> _Directions for this task_: Below is a listing; restate from it, character for character, the lines beginning at the line holding "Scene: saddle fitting" and ending at the line holding "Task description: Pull", both included.

-- BEGIN Stored data --

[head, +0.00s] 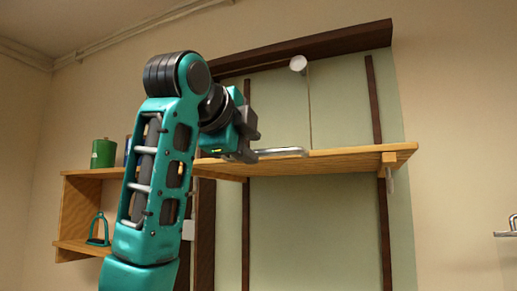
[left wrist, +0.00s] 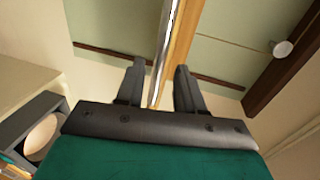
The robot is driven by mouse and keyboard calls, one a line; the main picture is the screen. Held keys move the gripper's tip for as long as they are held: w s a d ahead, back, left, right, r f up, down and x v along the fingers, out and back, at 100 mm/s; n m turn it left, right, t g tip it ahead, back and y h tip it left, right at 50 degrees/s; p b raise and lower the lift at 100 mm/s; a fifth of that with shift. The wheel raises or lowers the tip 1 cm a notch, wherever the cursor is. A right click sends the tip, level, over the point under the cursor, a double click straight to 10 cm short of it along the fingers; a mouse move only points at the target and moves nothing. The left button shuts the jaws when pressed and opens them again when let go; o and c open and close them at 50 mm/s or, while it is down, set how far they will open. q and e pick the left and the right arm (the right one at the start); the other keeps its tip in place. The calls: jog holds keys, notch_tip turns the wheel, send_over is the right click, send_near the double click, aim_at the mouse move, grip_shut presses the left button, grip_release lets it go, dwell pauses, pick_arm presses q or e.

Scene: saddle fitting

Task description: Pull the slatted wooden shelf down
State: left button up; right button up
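The wooden shelf (head: 340,162) stands out from a green panel with dark vertical rails. Its underside shows in the head view; slats cannot be made out. A metal bar (head: 282,152) runs along its edge near my left gripper (head: 251,146). In the left wrist view, the shelf edge (left wrist: 178,50) and the metal bar (left wrist: 163,45) reach down between the two dark fingers of my left gripper (left wrist: 160,80). The fingers are apart, with a gap visible on both sides, so the gripper is open. Contact cannot be told. My right gripper is not in view.
A small side shelf (head: 77,215) at the left holds a green canister (head: 103,153) and a teal stirrup (head: 97,230). A white disc (head: 298,63) with a cord hangs under a dark top beam (head: 310,46). A metal hook (head: 512,224) is at the right wall.

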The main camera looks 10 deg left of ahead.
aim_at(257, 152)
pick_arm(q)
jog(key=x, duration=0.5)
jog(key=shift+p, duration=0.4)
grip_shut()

-- END Stored data --

> _Written response_:
Scene: saddle fitting

Task description: Pull the slatted wooden shelf down

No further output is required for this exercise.